То же мнение на июньском заседании Бюджетной комиссии высказал и Сазонов: министр выразил опасения касательно нестабильности ситуации на Балтике, заявив, что России следует быть во всеоружии для защиты собственных интересов. По словам британского поверенного, «его превосходительство процитировал русскую пословицу, гласящую примерно то же, что известное[318] “уповайте на союзников, а порох держите сухим”»[319]. Поговаривали, что именно предостережения Сазонова помогли убедить членов комиссии одобрить предложение Морского ведомства, поскольку произвели впечатление столь сильное, что несколько депутатов-октябристов даже публично выступили против лидера собственной партии[320].

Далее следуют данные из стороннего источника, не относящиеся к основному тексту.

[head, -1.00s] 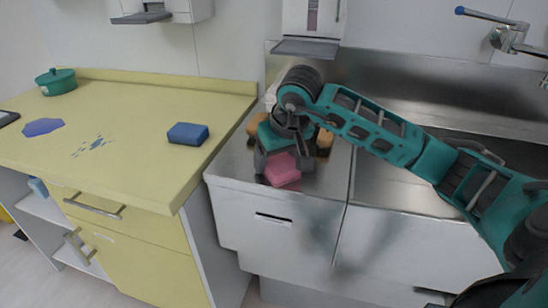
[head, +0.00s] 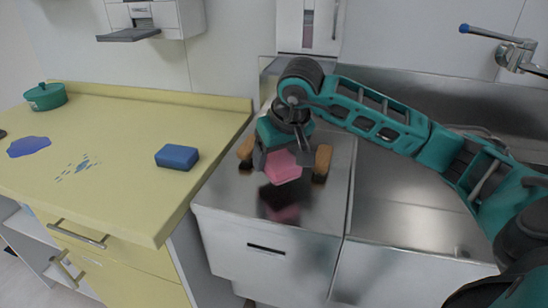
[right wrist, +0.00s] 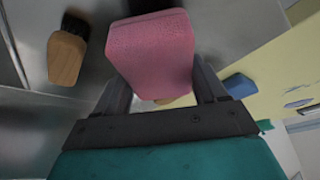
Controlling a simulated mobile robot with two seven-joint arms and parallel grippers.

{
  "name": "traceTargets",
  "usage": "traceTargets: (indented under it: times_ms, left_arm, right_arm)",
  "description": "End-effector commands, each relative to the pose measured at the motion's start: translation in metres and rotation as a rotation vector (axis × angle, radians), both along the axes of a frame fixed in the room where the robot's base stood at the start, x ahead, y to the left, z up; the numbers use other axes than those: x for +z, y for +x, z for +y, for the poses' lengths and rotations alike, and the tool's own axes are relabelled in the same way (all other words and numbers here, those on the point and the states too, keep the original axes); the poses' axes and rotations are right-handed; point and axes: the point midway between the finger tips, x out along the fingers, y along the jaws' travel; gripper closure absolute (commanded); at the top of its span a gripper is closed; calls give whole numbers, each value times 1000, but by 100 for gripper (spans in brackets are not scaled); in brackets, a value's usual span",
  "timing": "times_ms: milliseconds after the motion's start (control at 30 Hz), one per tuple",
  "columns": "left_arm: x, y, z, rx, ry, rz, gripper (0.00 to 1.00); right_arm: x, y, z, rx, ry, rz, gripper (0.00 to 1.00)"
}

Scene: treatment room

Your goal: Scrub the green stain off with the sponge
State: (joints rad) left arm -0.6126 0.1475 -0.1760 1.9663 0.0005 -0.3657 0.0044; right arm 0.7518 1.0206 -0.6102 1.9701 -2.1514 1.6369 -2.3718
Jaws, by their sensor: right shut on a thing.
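My right gripper (head: 281,155) is shut on a pink sponge (head: 284,168) and holds it above the steel counter, where its reflection shows below. The pink sponge (right wrist: 152,50) also fills the space between the fingers in the right wrist view. I cannot make out a clearly green stain. A blue sponge (head: 177,157) lies on the yellow worktop near its right edge. My left gripper is not in view.
Wooden brushes with dark bristles stand on the steel counter (head: 235,195), one left (head: 246,151) and one right (head: 322,161) of my gripper. A tap (head: 512,50) and wall dispensers (head: 308,27) are behind.

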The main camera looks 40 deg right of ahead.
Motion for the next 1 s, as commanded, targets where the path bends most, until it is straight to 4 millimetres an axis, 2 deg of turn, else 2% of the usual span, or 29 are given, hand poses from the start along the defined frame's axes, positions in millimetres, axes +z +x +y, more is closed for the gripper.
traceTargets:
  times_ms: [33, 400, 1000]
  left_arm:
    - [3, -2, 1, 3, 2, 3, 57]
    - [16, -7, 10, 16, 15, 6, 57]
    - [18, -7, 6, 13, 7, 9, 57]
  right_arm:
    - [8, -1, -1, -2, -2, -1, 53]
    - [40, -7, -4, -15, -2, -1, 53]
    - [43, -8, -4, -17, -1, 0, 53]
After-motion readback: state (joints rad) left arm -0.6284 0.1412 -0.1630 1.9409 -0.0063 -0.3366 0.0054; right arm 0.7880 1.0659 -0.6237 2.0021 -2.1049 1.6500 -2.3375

Решающую роль для флота в совершении подобного «законодательного подвига» играла и поддержка Николая II, считавшего, что «флот должен быть воссоздан в могуществе и силе, отвечающих достоинству и славе России»: ведь от этого зависели «и наша внешняя безопасность, и наше международное положение» [Шацилло 1968: 77]. Николай серьезно давил на Коковцова, пытаясь получить одобрение Думы на морские инициативы, и уполномочил председателя уведомить ключевых парламентариев о личной заинтересованности императора в вопросе. С одним из депутатов он даже намеревался переговорить самолично, но Коковцов отсоветовал, указав, что это было бы неуместно, и от идеи было решено отказаться [Коковцов 1933, 2: 64]. Николай II всегда относился к существованию Думы весьма неоднозначно, если не враждебно, поэтому подобное предложение свидетельствует о серьезности его намерений. Словом, с царской поддержкой Григорович куда увереннее шел в направлении поставленных целей, несмотря на непрестанное противодействие [Шацилло 1968: 63–78].